I will scrapbook and save our pictures.


Although I am not the most crafty person ever, I definitely want my kids to have something tangible to look back on when they want to reminisce (or learn what they were like when they were too young to remember).


I will be a friend to my kids (someone they want to talk to).


I will have a nice, clean, home where you can feel the spirit.

I guess I need to step up my game! :-P I obviously did not have children when I wrote this... My house wasn't even clean before Miles was born!


I will buy my kids school stuff and clothes and everything they need.


I will be home when they need me.

Although I have never had the desire to be a full-time, stay-at-home mom, I've always wanted to be there for my kids when they need me. Recently, I surprised even myself, when I decided to avoid establishing my full-time career until after my baby's first year. With all that I've learned about attachment (in school, and through my own problems with it), I've decided that Miles needs me more now than he probably ever will. I may be overly paranoid that if I "leave" him to work, he will not form a secure attachment and will be screwed up the rest of his life, but I still feel like erring on the side of caution with this one. I still plan to work part time (hello people, I still need a -grown up- life!), but Miles will be my main focus for awhile.


I will trust my kids and let them do things.


I will involve them in sports, music, and other things.


I will have scripture study daily (at dinner).


I can't remember the last time I read my scriptures daily. Heck, I can't even remember the last time I read my scriptures! I'm still trying to figure out how much religion I want in my own life... I'm not sure that I'll ever really find making a rigid scripture study an important part of my life or my kids' lives. I do hope to nurture their spirituality and to allow them to make their own choices about religion rather than forcing them to "Choose The Right."

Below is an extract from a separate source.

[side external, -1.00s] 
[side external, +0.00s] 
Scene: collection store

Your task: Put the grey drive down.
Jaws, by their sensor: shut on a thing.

I will have good meals and healthy snacks at all times.


Lets be honest. I'll never be perfect at this one. However, I will still try. In addition, I want to be active with my kids. Say no to obesity, America!

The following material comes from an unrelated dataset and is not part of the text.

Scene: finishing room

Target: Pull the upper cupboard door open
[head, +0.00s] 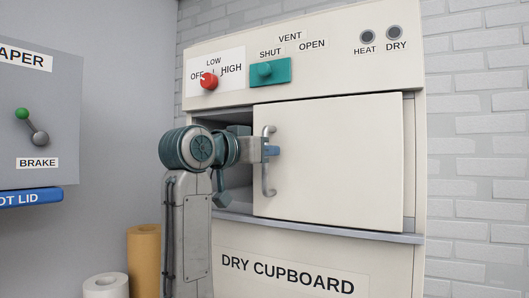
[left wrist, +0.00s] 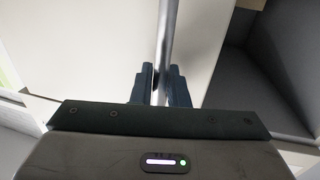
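The upper cupboard door (head: 340,165) is a cream panel on the dry cupboard. It stands partly open, its left edge swung out from the frame, and the dark inside (head: 238,180) shows to its left. Its upright grey bar handle (head: 266,186) is near that left edge. My left gripper (head: 271,151) is at the handle's middle. In the left wrist view the bar (left wrist: 169,35) runs between the two dark fingers (left wrist: 161,88), which are closed in on it from both sides. My right gripper is in neither view.
A ledge (head: 320,229) runs below the door. Above it are a red knob (head: 208,81), a teal vent slider (head: 265,70) and two dark lamps (head: 393,33). A grey panel with a brake lever (head: 32,127) and rolls (head: 144,260) stand at left.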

I will take my kids to church and teach them the gospel.


Well seeing as how Miles's first time at church was on his two month birthday, I don't have the greatest track record in this domain. I hope to figure out my feelings about "the gospel" soon enough to articulate to my son what I believe (and don't believe) and why. Then he can make the choice about what he believes and why.

I will love my kids and help them and just be a good friend.


I will tell my kids bedtime stories (especially ones of when I was young).


Now this one is going to require a good memory (which I really don't have!) Missy, how about we get together and record all of our fun times so that we don't forget 'em?? :)


I will keep a journal for each of my kids and help them (when they are able) to keep their own.


Writing has always been important in my life. Through it I have found solace, and in looking back on things I have written in the past, I have found... well, humor, really. I've already started a journal for Miles about how adorable he is so that in future (ahem, teenage) moments when I want to scream and kill him, I can look back and realize I really do love him. Buahaha.


I will be the neighborhood mom who all of the kids love.


I already have the cool Kool-aid pitcher thing going for me.


My house will be open to all of my kids' friends.


I've considered letting homeless people live with me. I'm pretty sure I can tolerate Miles's future stinky, sweaty, playmates.

I will teach my children to serve and do service projects with them.


I will learn how to be a first aid person, so if anything happens to my kids I will be able to help them.


Does downloading this Pocket First Aid and CPR app count?


I will have computers and stuff that they can play on and do school stuff.


While it's obvious that we will have a computer, I'm not sure how much time I want my kids wasting away their time on it. Bring on the bike rides and camping trips!


I won't let them watch trash t.v. and teach them why not to, so they won't want to.


Looks like I need to reform my own bad habits if I am ever to teach my kids this one...


I will stay by my kids' sides when they are sick or hurt.


Well folks, there you have it. My parenting pledge. Can you think of anything else I could possibly add?